(Records of robot episodes)
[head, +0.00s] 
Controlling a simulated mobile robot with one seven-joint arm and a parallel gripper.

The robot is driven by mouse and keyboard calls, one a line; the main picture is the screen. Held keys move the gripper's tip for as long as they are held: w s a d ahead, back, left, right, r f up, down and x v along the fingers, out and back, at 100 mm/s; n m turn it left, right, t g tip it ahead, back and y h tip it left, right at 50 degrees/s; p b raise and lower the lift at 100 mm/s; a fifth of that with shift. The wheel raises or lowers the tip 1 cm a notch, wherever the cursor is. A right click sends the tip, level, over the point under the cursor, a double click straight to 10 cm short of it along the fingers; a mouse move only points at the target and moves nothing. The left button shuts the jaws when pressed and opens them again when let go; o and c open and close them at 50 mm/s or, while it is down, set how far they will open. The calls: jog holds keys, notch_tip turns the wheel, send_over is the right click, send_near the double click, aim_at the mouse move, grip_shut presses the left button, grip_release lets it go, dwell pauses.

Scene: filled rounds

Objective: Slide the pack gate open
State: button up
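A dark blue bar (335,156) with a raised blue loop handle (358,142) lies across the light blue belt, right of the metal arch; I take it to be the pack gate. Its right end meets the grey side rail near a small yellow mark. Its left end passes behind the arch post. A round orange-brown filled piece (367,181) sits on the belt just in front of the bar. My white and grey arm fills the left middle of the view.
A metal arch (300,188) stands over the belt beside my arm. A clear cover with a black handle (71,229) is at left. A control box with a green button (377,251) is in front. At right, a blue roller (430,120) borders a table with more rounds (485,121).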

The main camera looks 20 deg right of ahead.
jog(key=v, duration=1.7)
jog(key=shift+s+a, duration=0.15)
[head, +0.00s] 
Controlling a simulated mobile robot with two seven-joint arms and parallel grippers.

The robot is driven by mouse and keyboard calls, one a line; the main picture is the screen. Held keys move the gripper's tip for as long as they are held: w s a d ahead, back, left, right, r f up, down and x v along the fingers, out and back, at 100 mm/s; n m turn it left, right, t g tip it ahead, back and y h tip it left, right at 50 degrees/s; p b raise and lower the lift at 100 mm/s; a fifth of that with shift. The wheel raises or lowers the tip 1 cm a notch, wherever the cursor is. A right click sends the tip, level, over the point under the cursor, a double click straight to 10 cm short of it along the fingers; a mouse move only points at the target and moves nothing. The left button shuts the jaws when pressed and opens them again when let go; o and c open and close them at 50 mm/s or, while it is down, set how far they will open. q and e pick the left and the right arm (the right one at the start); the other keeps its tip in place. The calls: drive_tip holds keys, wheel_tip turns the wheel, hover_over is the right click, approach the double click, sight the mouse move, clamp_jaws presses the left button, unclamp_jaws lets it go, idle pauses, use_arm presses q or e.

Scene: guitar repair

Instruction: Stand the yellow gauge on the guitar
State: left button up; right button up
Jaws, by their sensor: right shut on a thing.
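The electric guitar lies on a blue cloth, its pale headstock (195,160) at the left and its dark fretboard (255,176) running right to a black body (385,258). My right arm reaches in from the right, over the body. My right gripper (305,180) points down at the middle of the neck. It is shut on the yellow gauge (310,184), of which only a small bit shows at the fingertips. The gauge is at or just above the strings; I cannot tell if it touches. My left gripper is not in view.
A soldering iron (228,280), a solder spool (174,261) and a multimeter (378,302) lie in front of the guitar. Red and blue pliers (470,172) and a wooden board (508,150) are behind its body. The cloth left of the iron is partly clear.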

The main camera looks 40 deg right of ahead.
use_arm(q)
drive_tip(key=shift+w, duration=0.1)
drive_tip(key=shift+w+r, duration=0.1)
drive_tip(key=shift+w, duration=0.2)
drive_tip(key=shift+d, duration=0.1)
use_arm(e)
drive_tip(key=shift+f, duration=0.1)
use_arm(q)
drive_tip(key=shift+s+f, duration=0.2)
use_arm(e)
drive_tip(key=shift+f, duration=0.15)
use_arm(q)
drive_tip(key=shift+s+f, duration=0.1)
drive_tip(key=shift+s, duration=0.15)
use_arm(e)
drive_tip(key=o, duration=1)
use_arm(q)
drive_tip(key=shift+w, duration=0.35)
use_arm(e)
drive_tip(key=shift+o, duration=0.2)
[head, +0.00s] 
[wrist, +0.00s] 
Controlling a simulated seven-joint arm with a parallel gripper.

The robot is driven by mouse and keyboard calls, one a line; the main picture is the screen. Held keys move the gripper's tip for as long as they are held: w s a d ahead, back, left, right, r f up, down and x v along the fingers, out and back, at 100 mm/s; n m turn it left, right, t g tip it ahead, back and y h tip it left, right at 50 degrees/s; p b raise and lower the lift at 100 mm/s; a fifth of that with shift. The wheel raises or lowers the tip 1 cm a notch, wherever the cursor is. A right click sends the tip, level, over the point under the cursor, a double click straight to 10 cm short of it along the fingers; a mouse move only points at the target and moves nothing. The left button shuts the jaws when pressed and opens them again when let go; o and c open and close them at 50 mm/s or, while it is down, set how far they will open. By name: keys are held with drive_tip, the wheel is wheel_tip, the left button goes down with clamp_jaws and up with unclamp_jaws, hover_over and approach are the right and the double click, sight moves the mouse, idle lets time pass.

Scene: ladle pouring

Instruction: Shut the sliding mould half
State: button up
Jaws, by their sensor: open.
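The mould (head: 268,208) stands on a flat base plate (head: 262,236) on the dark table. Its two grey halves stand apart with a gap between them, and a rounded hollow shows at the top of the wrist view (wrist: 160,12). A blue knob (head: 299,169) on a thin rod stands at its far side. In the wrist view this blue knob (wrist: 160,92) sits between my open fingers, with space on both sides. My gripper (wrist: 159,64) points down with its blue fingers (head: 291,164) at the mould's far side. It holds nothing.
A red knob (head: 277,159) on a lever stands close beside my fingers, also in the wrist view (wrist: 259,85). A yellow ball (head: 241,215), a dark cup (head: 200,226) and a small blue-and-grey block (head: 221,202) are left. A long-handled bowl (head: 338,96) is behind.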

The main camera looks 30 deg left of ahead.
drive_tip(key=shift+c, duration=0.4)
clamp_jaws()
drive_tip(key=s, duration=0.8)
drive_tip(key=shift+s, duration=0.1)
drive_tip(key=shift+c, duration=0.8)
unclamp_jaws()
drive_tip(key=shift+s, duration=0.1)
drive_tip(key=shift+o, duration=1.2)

*Task statement*
In the records above, find each line with the word "parallel" and copy it.

*Final result*
Controlling a simulated mobile robot with one seven-joint arm and a parallel gripper.
Controlling a simulated mobile robot with two seven-joint arms and parallel grippers.
Controlling a simulated seven-joint arm with a parallel gripper.

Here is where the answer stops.